SOURCE DATA:
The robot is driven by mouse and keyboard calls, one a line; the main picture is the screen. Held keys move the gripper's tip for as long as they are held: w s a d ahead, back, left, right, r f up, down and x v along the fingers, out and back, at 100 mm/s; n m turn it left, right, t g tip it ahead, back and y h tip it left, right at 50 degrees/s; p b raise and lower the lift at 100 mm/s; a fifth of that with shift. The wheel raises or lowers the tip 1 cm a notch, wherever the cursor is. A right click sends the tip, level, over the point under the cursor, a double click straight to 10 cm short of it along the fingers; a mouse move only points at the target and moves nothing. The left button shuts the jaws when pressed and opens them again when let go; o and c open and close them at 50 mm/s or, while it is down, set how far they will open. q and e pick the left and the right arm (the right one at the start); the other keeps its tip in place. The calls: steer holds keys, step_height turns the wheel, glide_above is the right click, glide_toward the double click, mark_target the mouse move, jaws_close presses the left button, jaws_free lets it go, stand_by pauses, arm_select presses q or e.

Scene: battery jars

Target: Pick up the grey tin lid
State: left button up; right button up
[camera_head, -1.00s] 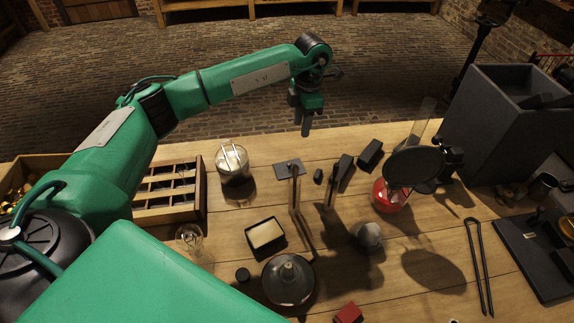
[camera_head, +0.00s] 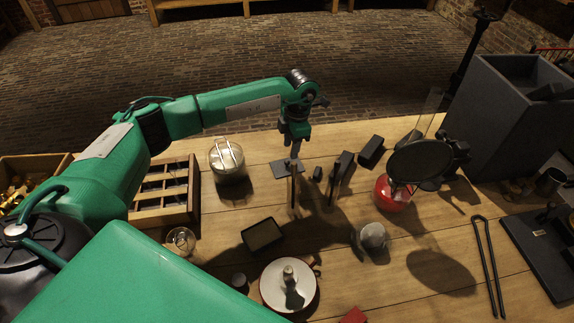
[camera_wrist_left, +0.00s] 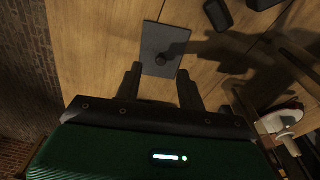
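The grey tin lid (camera_head: 284,169) is a flat dark grey rectangle lying on the wooden table. Its small round knob shows in the left wrist view, where the lid (camera_wrist_left: 157,40) lies just beyond my fingers. My left gripper (camera_head: 294,154) points down over the lid, close to it. In the left wrist view, the two fingers of the left gripper (camera_wrist_left: 159,72) are apart, with the near edge of the lid and the knob between their tips. Nothing is gripped. My right gripper is not in view.
An upright wooden piece (camera_head: 294,188) stands right beside the lid. A glass jar (camera_head: 228,165) stands to the left, dark blocks (camera_head: 371,151) to the right. An open dark tin (camera_head: 263,236) and a white round dish (camera_head: 272,288) lie nearer. A red-based stand (camera_head: 391,196) is farther right.

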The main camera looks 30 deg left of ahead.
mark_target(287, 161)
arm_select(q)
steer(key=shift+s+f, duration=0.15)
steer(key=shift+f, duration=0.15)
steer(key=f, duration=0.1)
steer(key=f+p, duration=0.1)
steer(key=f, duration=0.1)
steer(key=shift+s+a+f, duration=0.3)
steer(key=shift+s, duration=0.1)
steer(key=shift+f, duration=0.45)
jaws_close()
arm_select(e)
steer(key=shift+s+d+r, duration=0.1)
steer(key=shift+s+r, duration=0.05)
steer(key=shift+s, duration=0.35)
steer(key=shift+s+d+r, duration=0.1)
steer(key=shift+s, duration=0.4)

SET EXERCISE:
Please write out all the data again word for word, but not the pictures.

RESULT OF THE EXERCISE:
The robot is driven by mouse and keyboard calls, one a line; the main picture is the screen. Held keys move the gripper's tip for as long as they are held: w s a d ahead, back, left, right, r f up, down and x v along the fingers, out and back, at 100 mm/s; n m turn it left, right, t g tip it ahead, back and y h tip it left, right at 50 degrees/s; p b raise and lower the lift at 100 mm/s; a fifth of that with shift. The wheel raises or lowers the tip 1 cm a notch, wherever the cursor is. A right click sends the tip, level, over the point under the cursor, a double click straight to 10 cm short of it along the fingers; a mouse move only points at the target and moves nothing. The left button shuts the jaws when pressed and opens them again when let go; o and c open and close them at 50 mm/s or, while it is down, set how far they will open. q and e pick the left and the right arm (the right one at the start); the other keeps its tip in place. The calls: steer holds keys, step_height turns the wheel, glide_above is the right click, glide_toward the double click, mark_target the mouse move, jaws_close presses the left button, jaws_free lets it go, stand_by pauses, arm_select presses q or e.

Scene: battery jars

Target: Pick up the grey tin lid
State: left button up; right button up
[camera_head, -1.00s] 
[camera_head, +0.00s] 
[camera_wrist_left, +0.00s] 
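The grey tin lid (camera_head: 284,169) is a flat dark grey rectangle lying on the wooden table. Its small round knob shows in the left wrist view, where the lid (camera_wrist_left: 157,40) lies just beyond my fingers. My left gripper (camera_head: 294,154) points down over the lid, close to it. In the left wrist view, the two fingers of the left gripper (camera_wrist_left: 159,72) are apart, with the near edge of the lid and the knob between their tips. Nothing is gripped. My right gripper is not in view.
An upright wooden piece (camera_head: 294,188) stands right beside the lid. A glass jar (camera_head: 228,165) stands to the left, dark blocks (camera_head: 371,151) to the right. An open dark tin (camera_head: 263,236) and a white round dish (camera_head: 272,288) lie nearer. A red-based stand (camera_head: 391,196) is farther right.

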The main camera looks 30 deg left of ahead.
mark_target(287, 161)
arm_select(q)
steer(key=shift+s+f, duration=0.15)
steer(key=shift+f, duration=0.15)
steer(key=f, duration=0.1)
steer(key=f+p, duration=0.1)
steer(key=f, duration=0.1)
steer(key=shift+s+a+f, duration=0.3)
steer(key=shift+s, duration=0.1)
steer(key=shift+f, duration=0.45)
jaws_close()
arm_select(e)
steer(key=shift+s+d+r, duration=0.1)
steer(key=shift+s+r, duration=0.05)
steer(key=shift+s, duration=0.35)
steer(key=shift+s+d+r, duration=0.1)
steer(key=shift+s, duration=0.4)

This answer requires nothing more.